What the task asks: Please copy out exactly, and only, the lines between the line with "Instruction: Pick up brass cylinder" and the line with "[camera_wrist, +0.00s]", both included. Pictures are to be omitted.

[Data records]
-*-

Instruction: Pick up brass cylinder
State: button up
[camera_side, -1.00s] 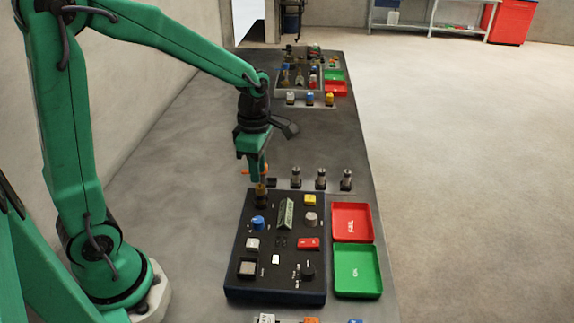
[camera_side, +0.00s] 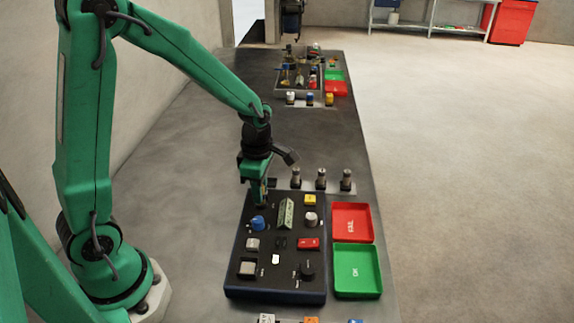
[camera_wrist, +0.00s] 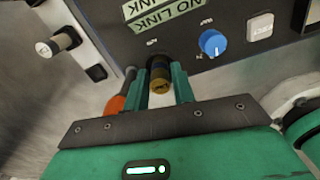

-*-

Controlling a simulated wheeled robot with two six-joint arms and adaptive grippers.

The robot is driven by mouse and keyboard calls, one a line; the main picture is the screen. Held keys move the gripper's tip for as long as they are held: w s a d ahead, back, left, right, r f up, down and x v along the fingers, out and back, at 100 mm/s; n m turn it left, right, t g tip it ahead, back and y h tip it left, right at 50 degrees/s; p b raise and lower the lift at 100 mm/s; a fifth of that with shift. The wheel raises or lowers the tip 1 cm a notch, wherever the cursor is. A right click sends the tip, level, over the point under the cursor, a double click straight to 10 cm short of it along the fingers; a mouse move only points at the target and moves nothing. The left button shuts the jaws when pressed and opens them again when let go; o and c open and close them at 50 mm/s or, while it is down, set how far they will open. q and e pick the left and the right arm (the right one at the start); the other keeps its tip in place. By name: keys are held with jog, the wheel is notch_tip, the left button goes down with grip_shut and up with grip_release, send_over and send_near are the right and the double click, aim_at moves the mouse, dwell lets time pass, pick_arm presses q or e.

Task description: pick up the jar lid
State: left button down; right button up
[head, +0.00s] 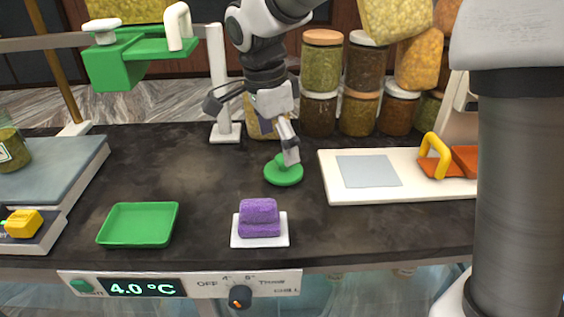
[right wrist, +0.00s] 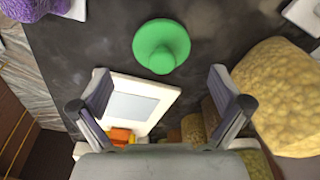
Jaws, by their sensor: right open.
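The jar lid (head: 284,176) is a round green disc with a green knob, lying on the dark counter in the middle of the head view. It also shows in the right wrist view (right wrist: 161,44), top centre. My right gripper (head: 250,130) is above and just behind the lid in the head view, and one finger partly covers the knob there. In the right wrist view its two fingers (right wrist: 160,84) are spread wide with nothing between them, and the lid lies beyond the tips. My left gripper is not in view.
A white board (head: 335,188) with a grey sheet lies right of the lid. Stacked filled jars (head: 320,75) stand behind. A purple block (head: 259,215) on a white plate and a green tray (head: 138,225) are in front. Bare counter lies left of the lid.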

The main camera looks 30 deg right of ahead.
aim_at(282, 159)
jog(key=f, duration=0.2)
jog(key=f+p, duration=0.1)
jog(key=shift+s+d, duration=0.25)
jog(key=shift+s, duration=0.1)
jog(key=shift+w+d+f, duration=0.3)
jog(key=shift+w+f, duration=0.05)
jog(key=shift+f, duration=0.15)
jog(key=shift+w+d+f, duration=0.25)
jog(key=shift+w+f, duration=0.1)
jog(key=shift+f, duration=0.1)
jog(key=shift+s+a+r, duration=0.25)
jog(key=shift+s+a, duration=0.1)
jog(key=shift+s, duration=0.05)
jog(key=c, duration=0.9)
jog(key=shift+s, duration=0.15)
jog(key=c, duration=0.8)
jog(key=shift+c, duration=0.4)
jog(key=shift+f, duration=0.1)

-*-

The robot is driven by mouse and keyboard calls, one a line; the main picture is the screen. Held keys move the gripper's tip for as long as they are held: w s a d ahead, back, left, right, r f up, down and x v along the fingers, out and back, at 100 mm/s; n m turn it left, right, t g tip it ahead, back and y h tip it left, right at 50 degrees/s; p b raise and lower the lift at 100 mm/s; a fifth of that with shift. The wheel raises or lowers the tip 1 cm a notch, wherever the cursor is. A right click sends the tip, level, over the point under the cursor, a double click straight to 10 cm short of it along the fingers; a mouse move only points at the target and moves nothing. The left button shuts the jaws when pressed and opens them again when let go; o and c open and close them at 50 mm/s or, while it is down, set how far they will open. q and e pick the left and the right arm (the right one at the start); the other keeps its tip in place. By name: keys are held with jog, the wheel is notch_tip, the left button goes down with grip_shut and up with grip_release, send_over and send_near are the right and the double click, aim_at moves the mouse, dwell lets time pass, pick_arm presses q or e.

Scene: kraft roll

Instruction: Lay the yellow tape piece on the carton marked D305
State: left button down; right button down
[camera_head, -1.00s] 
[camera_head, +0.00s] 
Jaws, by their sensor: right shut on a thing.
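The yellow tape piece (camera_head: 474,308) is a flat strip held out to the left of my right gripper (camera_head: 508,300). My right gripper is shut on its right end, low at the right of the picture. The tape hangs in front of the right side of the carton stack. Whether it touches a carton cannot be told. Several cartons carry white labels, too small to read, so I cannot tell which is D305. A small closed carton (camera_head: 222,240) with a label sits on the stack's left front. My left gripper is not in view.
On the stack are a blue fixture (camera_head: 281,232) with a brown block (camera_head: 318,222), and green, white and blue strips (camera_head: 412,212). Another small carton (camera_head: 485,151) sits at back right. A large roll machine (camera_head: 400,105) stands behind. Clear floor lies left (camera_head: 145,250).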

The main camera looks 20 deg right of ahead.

-*-

Answer in full:
Instruction: Pick up brass cylinder
State: button up
[camera_side, -1.00s] 
[camera_side, +0.00s] 
[camera_wrist, +0.00s] 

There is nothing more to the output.